* [WHAT IS NEEDED] Wherever the string "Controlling" appears, copy the whole line.

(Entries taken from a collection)
:::::
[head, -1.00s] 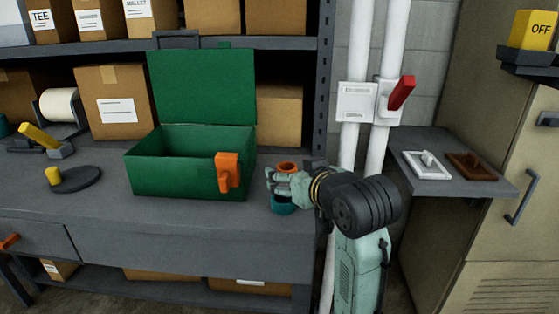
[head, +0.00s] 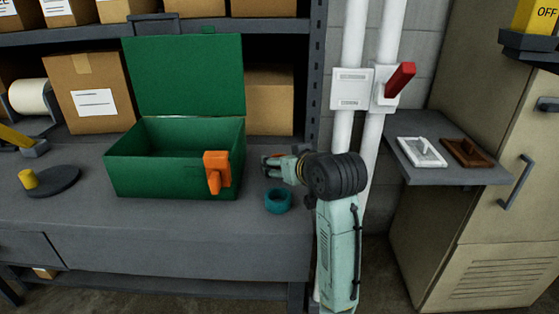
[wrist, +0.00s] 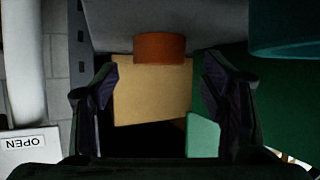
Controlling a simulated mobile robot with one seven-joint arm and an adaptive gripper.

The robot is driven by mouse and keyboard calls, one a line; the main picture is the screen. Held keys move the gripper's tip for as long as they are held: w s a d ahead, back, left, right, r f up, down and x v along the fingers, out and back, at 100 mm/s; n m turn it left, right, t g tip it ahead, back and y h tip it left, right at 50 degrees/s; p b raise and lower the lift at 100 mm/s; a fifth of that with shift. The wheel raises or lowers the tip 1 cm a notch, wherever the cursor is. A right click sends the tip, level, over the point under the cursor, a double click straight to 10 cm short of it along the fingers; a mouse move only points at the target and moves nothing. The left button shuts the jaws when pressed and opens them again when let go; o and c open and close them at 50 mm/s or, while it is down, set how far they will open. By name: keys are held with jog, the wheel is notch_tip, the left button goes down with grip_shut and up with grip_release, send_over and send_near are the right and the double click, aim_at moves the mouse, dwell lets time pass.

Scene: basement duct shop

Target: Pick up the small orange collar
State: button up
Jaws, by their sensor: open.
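The small orange collar (wrist: 160,47) shows in the wrist view at the top middle, resting against the grey bench surface, which appears at the top of that upside-down picture. My gripper (wrist: 159,80) is open and empty, with its two dark fingers apart on either side of the collar's line. The collar is beyond the fingertips and not between the pads. In the head view my gripper (head: 270,167) is low over the bench, right of the green box, and the collar is hidden there behind it.
A teal ring (head: 278,201) sits on the bench just in front of my gripper. The open green box (head: 170,180) with an orange latch (head: 216,172) stands close at left. White pipes (head: 343,140) and a red lever (head: 400,80) rise at right.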

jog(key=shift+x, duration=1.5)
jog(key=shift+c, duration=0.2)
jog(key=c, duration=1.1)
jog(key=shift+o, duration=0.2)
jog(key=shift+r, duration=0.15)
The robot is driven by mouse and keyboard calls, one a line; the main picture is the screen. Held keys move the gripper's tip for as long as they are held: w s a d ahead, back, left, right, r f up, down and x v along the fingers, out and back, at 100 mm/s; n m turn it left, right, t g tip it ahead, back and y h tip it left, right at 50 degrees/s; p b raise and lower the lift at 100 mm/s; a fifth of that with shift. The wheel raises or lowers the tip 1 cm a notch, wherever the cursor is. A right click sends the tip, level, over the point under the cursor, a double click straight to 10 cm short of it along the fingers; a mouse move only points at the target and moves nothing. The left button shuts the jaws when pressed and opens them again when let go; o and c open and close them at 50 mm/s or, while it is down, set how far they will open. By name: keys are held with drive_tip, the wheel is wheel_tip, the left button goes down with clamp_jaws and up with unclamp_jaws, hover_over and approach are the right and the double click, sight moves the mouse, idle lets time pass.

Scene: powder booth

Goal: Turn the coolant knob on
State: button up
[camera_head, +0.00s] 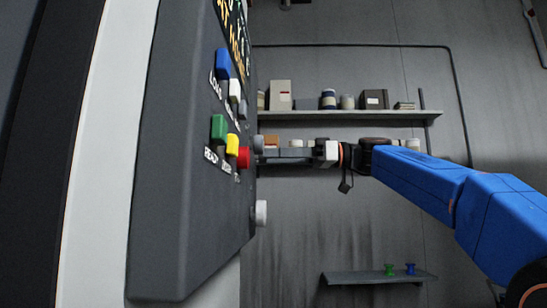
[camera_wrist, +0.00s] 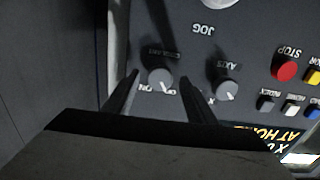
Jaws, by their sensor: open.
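The coolant knob (camera_wrist: 160,76) is a round grey knob on the dark control panel, seen upside down in the wrist view. Its ON and OFF labels show at its lower edge, the OFF side partly covered by a finger. Its pointer is too small to read surely. My gripper (camera_wrist: 158,98) is open, with one dark finger on each side of the knob in the picture; I cannot tell whether they touch it. In the head view my gripper (camera_head: 267,153) reaches the panel's right edge beside a grey knob (camera_head: 258,144), which I cannot surely identify.
The axis knob (camera_wrist: 226,88) is close to the right finger. A red stop button (camera_wrist: 286,70) and smaller buttons lie further right. A pale jog dial (camera_head: 260,213) sticks out lower on the panel (camera_head: 180,225). Shelves (camera_head: 345,116) hang on the back wall.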

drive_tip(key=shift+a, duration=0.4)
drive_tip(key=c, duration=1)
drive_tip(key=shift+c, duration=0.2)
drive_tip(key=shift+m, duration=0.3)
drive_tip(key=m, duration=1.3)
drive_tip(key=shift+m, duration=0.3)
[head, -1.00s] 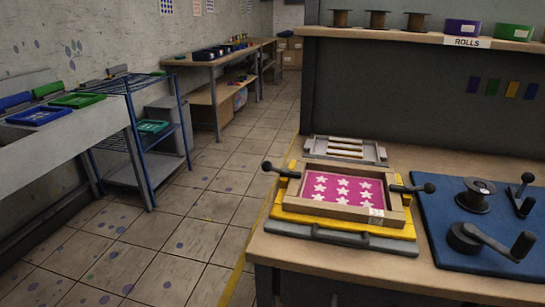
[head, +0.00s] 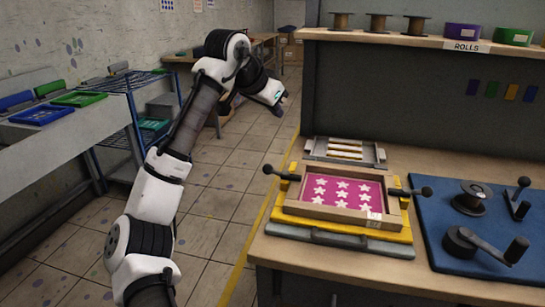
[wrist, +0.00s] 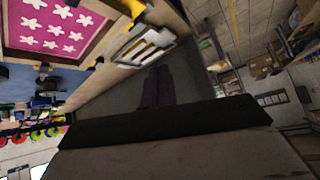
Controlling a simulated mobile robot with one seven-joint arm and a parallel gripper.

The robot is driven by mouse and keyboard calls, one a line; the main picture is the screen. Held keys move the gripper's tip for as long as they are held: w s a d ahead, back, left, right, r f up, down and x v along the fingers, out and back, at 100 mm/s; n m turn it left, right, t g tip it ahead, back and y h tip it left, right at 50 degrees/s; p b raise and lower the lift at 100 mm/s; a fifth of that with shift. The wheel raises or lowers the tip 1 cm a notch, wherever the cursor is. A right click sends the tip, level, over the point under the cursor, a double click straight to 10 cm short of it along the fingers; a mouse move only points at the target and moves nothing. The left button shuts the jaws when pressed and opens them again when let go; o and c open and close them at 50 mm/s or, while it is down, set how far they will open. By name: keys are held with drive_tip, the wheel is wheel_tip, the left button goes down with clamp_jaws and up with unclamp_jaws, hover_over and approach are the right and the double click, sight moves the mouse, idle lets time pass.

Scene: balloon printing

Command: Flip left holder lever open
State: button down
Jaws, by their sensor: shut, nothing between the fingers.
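The left holder lever (head: 282,173) is a black handle with a round knob, sticking out to the left of the yellow holder (head: 398,236). A wooden frame with a pink, white-starred screen (head: 320,188) sits in the holder. The right lever (head: 412,191) sticks out to the right. My gripper (head: 281,100) is in the air over the floor, left of the bench and apart from the left lever. In the wrist view my dark fingers (wrist: 157,80) are together and empty. The screen also shows there at upper left (wrist: 55,30).
A grey slotted rack (head: 345,151) lies behind the holder. A blue mat (head: 480,235) with a spool and cranks lies to the right. A shelf (head: 400,38) with rolls overhangs the back. A blue wire rack (head: 140,110) stands at left. The floor between is free.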

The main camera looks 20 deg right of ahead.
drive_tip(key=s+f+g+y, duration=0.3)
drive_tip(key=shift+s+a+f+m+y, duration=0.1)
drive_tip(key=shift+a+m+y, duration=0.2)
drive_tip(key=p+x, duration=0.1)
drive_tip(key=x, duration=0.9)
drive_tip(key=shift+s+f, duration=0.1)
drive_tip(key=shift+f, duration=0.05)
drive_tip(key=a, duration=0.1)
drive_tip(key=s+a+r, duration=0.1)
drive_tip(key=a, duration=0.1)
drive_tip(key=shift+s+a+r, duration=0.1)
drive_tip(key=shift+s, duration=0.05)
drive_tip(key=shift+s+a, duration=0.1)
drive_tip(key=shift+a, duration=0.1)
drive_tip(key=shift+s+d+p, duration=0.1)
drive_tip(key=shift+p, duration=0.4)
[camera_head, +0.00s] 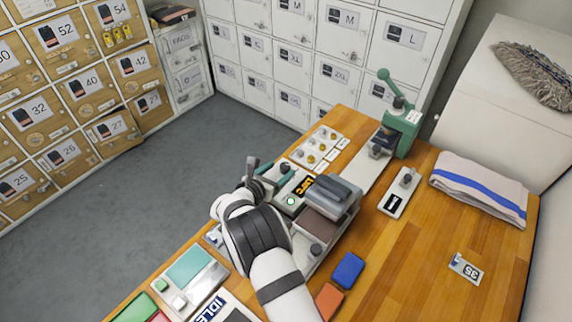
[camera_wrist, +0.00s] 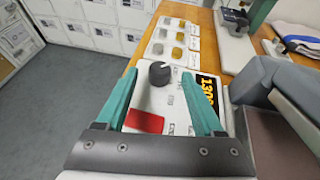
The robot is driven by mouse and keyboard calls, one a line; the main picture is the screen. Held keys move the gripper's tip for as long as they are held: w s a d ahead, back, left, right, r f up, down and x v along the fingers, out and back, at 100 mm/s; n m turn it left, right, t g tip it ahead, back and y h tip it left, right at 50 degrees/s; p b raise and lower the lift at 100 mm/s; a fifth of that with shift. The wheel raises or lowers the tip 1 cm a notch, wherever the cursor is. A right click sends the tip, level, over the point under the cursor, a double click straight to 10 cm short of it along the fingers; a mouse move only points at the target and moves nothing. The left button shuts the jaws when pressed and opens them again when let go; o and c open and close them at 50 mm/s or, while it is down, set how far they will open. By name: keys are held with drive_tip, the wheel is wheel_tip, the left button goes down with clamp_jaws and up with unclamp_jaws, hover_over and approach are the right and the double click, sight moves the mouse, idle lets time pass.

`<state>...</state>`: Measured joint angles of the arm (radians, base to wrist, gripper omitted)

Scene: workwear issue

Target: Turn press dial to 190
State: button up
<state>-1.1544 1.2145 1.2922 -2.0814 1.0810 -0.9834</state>
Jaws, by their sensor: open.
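The press dial (camera_wrist: 160,74) is a dark round knob with a white pointer mark on a pale control panel (camera_wrist: 176,112). A black display (camera_wrist: 208,90) with yellow digits sits right of it, starting "130", partly cut off by my right finger. My gripper (camera_wrist: 162,79) is open, its two teal fingers apart, with the dial between the tips in the wrist view; contact cannot be told. In the head view my gripper (camera_head: 266,172) is over the panel end of the press (camera_head: 330,200). A red block or switch (camera_wrist: 145,122) shows between the fingers.
A card of small round samples (camera_head: 320,147) lies behind the panel. A green hand-lever machine (camera_head: 400,125) stands further back. A folded towel (camera_head: 480,187), blue block (camera_head: 348,270) and orange block (camera_head: 328,300) lie on the wooden bench.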

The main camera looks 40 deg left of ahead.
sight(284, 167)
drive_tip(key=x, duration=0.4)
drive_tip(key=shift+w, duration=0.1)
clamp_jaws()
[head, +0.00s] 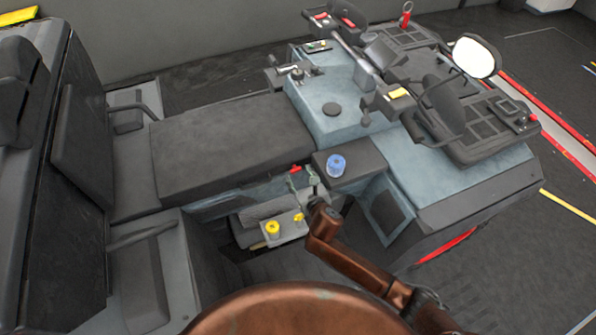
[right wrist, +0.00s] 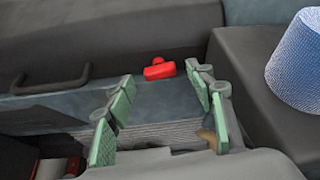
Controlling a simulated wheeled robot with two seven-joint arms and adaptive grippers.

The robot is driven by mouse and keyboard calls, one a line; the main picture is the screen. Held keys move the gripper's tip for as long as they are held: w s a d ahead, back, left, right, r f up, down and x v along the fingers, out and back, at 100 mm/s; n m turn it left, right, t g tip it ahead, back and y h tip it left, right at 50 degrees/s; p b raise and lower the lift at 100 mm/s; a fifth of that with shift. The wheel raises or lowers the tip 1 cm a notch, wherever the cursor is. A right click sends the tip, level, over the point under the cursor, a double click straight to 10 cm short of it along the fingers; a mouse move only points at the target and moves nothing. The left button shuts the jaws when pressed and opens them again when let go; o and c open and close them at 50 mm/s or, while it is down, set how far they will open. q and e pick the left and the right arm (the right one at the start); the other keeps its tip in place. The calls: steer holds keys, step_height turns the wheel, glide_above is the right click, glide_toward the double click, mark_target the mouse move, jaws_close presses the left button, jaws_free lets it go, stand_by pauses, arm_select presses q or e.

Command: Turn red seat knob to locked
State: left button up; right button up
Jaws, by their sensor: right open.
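The red seat knob (head: 296,169) sits low on the side of the console, beside the dark seat cushion (head: 235,148). In the right wrist view the red knob (right wrist: 159,71) shows beyond my fingers, with a small red tip above a wider red body. My right gripper (head: 303,181) is open, with its green-padded fingers pointing toward the knob. In the right wrist view the right gripper (right wrist: 161,80) has its fingers spread to either side of the knob's line, with nothing between the pads. My left gripper is not in view.
Yellow knobs (head: 272,228) sit on a grey bracket below. A black handle (right wrist: 50,80) lies left of the fingers.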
:::::
* [WRITTEN ANSWER]
Controlling a simulated mobile robot with one seven-joint arm and an adaptive gripper.
Controlling a simulated mobile robot with one seven-joint arm and a parallel gripper.
Controlling a simulated wheeled robot with two seven-joint arms and adaptive grippers.

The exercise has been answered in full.